GIVEN EXERCISE: Output each line exactly as it appears, skipping any embedded picture.

DATA EXCERPT:
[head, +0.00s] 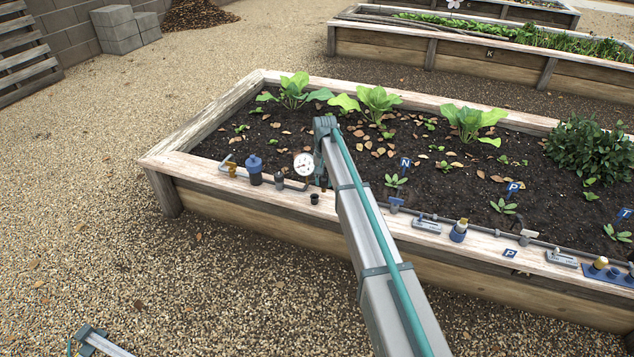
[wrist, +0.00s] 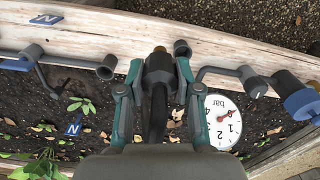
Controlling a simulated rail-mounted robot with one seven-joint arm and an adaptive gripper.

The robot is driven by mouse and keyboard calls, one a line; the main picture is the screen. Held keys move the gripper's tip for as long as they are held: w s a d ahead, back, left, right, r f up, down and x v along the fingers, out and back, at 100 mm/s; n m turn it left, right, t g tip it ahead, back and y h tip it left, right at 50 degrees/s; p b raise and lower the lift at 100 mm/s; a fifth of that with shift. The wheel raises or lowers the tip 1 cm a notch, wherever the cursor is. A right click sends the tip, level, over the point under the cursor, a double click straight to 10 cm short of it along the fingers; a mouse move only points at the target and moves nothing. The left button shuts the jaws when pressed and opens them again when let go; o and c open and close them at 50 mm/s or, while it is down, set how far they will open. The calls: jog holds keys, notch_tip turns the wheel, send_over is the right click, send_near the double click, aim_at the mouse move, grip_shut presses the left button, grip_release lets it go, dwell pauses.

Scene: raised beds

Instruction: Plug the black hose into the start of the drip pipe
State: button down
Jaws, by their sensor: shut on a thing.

ANSWER TO THE PROBLEM:
[head, +0.00s] 
[wrist, +0.00s] 
Controlling a simulated rail-mounted robot with one seven-joint arm and an adaptive gripper.

The robot is driven by mouse and keyboard calls, one a line; the main picture is the screen. Held keys move the gripper's tip for as long as they are held: w s a d ahead, back, left, right, r f up, down and x v along the fingers, out and back, at 100 mm/s; n m turn it left, right, t g tip it ahead, back and y h tip it left, right at 50 degrees/s; p b raise and lower the lift at 100 mm/s; a fifth of that with shift. The wheel raises or lowers the tip 1 cm a notch, wherever the cursor is. A right click sends the tip, level, over the point under the cursor, a double click straight to 10 cm short of it along the fingers; a mouse move only points at the target and moves nothing. The left button shuts the jaws when pressed and opens them again when let go; o and c open and close them at 50 mm/s or, while it is down, set how far they will open. The calls: jog holds keys, notch_tip turns the wheel, send_over is the right click, send_near the double click, aim_at the mouse move, grip_shut presses the left button, grip_release lets it go, dwell pauses.

Scene: raised beds

Instruction: Plug the black hose into the start of the drip pipe
State: button down
Jaws, by their sensor: shut on a thing.

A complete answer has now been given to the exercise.